* TASK BRIEF *
Check every line below for the word "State" and show those that hold it.

* RECORDS FOR THIS TASK *
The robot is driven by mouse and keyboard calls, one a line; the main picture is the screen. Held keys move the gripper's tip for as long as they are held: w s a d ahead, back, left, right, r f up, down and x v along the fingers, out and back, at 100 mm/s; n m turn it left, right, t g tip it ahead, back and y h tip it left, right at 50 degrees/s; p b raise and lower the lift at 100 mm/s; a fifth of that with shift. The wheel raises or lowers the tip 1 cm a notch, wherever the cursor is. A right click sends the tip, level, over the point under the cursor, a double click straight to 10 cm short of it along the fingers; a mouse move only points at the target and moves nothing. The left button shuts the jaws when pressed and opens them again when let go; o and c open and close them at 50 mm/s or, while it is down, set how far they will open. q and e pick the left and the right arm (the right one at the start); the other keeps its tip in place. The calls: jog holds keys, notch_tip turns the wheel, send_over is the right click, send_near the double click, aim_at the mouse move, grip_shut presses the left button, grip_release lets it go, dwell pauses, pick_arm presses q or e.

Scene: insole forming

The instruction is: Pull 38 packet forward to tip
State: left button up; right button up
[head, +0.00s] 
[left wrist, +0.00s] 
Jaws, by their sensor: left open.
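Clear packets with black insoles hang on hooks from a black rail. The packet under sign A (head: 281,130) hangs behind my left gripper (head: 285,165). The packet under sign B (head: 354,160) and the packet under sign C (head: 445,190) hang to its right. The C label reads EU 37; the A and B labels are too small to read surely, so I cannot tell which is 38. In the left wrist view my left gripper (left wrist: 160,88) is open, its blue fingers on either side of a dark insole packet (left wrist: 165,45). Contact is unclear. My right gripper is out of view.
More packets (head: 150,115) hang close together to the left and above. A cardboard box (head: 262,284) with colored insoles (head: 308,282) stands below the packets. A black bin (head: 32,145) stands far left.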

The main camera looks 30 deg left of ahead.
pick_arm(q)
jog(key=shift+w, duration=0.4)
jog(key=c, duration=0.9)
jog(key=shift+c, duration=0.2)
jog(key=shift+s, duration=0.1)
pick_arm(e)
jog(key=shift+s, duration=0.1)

---

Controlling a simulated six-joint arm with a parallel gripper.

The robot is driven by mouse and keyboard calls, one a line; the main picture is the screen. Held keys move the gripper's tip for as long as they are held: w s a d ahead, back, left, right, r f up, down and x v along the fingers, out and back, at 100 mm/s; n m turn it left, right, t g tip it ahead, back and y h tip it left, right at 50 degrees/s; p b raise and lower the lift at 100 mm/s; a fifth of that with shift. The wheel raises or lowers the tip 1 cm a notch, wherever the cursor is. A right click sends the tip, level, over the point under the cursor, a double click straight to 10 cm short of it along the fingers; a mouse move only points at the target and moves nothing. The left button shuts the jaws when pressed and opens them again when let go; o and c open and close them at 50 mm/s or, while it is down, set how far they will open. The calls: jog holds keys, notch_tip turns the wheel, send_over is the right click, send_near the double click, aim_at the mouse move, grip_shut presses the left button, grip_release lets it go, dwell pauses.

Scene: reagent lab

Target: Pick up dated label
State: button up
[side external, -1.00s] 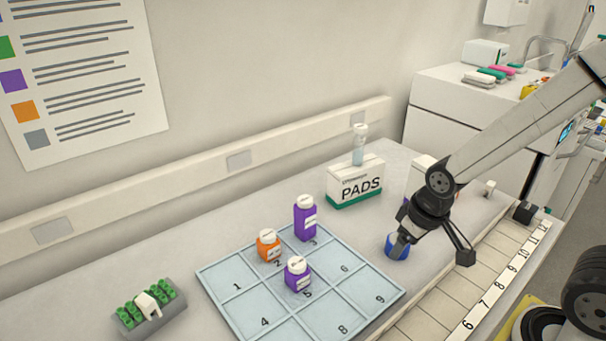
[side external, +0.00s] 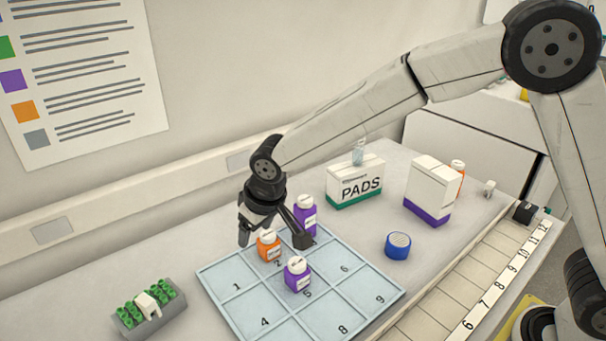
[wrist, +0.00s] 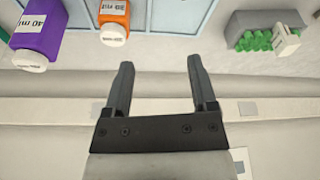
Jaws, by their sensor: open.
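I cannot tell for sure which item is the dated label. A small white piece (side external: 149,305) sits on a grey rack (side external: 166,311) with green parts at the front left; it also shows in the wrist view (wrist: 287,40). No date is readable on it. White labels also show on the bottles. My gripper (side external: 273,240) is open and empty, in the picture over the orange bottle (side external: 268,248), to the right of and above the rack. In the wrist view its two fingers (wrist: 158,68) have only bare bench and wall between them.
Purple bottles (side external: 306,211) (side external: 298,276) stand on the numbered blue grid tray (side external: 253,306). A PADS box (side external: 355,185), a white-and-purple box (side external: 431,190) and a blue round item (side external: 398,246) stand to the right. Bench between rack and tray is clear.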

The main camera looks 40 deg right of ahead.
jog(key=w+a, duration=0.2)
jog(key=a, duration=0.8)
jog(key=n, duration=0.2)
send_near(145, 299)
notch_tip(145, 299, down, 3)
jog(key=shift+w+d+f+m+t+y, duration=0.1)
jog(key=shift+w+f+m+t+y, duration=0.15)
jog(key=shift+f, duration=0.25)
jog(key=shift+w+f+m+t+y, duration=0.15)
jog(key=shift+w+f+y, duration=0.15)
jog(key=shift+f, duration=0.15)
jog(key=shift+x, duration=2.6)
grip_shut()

---

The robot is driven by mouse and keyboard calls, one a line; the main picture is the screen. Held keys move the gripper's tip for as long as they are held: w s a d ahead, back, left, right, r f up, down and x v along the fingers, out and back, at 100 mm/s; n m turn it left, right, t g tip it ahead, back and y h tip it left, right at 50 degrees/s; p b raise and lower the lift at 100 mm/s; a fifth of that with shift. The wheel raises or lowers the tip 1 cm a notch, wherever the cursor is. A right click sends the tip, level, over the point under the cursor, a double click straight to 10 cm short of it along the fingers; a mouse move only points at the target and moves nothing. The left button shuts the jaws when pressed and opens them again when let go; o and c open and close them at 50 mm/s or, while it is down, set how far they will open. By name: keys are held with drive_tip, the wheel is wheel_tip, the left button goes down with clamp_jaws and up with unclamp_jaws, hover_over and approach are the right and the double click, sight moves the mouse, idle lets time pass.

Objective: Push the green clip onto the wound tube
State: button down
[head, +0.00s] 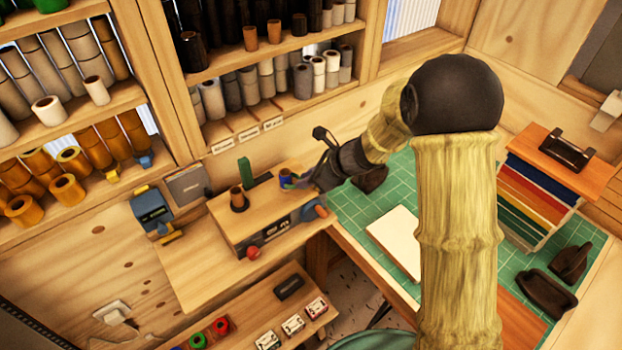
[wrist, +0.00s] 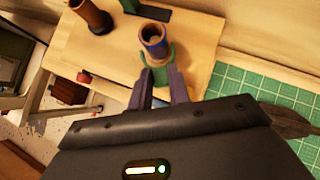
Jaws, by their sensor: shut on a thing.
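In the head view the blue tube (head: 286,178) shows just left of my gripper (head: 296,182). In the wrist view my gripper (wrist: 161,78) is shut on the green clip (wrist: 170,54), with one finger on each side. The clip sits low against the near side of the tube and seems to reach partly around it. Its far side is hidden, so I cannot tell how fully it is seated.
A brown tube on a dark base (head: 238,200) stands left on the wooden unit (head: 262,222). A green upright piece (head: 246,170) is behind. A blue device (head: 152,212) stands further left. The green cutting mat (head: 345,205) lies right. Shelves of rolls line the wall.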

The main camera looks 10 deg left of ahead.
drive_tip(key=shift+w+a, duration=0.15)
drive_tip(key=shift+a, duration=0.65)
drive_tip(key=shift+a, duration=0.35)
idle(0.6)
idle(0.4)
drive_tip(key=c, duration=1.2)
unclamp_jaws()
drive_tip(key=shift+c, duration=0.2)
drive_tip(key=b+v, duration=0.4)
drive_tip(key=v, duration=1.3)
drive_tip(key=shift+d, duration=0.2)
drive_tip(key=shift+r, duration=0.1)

* RESPONSE BELOW *
State: left button up; right button up
State: button up
State: button down

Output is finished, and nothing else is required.